1.18.8. Uma vez que, à data dos factos, a Administração tributária fez a aplicação da lei nos termos em que como órgão executivo está adstrita constitucionalmente, não se pode falar em erro dos serviços nos termos do disposto no artigo 43º da LGT.
1.19. O Tribunal Arbitral é materialmente competente e encontra-se regularmente constituído, nos termos dos artigos 2.º, n.ºs 1, alínea a), 5.º e 6.º, n.º 1, do RJAT.
As partes têm personalidade e capacidade judiciárias, mostram-se legítimas e encontram-se regularmente representadas, de acordo com o disposto nos artigos 4.º e 10.º, n.º 2, do RJAT e artigo 1.º da Portaria n.º 112-A/2011, de 22 de março.
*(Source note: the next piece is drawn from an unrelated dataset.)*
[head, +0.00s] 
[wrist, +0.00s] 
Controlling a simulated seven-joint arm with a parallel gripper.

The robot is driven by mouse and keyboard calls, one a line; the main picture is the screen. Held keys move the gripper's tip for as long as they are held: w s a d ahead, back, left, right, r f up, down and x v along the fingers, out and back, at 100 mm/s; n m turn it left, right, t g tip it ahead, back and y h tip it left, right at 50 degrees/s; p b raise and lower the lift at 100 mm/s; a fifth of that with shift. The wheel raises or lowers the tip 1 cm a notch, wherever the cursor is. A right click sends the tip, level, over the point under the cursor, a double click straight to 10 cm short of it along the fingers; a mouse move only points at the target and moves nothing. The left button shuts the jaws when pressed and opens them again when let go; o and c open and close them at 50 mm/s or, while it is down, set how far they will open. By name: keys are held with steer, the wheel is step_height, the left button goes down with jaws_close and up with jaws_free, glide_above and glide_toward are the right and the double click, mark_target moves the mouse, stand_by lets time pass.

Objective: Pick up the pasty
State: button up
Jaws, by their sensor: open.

1.20. Cumpre decidir, a título prévio, sobre a exceção de incompetência absoluta do Tribunal Arbitral em razão da matéria, invocada pela Requerida na Resposta (vd., 1.17. supra) e sobre a qual o Requerente se pronunciou (vd., 1.18. supra).
1.20.1. A Requerida suscita a questão da incompetência em razão da matéria, por entender que o Requerente pretende apenas a declaração de ilegalidade da decisão da Administração Tributária que o enquadrou no regime simplificado de tributação, sendo que tal decisão não constitui um ato enquadrável no artigo 2.º do RJAT.
1.20.2. Do pedido de pronuncia arbitral, constante dos presentes autos, resulta que o pedido formulado pelo Requerente consiste na declaração de ilegalidade e anulação do ato de liquidação de IRS n.º 2019..., de 07-01-2019, referente ao exercício de 2015, no montante de € 6.418,35. Não está, pois, em causa conhecer de qualquer outra decisão, nomeadamente, de caráter administrativo.
1.20.3. Nesta questão concordamos integralmente com o disposto na Decisão Arbitral proferida no processo n.º 262/2018-T ao afirmar:
“Os actos interlocutórios do procedimento de liquidação, inclusivamente os que decidiram ser de aplicar o regime simplificado não são impugnáveis autonomamente, por não serem lesivos, podendo ser invocada na impugnação da decisão final qualquer ilegalidade anteriormente cometida, por força do disposto no artigo 54.º do CPPT aplicável aos processos arbitrais tributários por força do disposto no artigo 29.º, n.º 1, alínea c), do RJAT.
É à face do pedido ou conjunto de pedidos que formulou o autor que se afere a adequação das formas de processo especiais, designadamente o processo arbitral.
O artigo 2.º, n.º 1, alínea a), do RJAT inclui na competência dos tribunais arbitrais que funcionam no CAAD a declaração de ilegalidade de actos de liquidação.
Por isso, sendo pedida a declaração de ilegalidade de actos de liquidação, tem de se concluir que este Tribunal Arbitral é competente para apreciar a pretensão dos Requerentes.”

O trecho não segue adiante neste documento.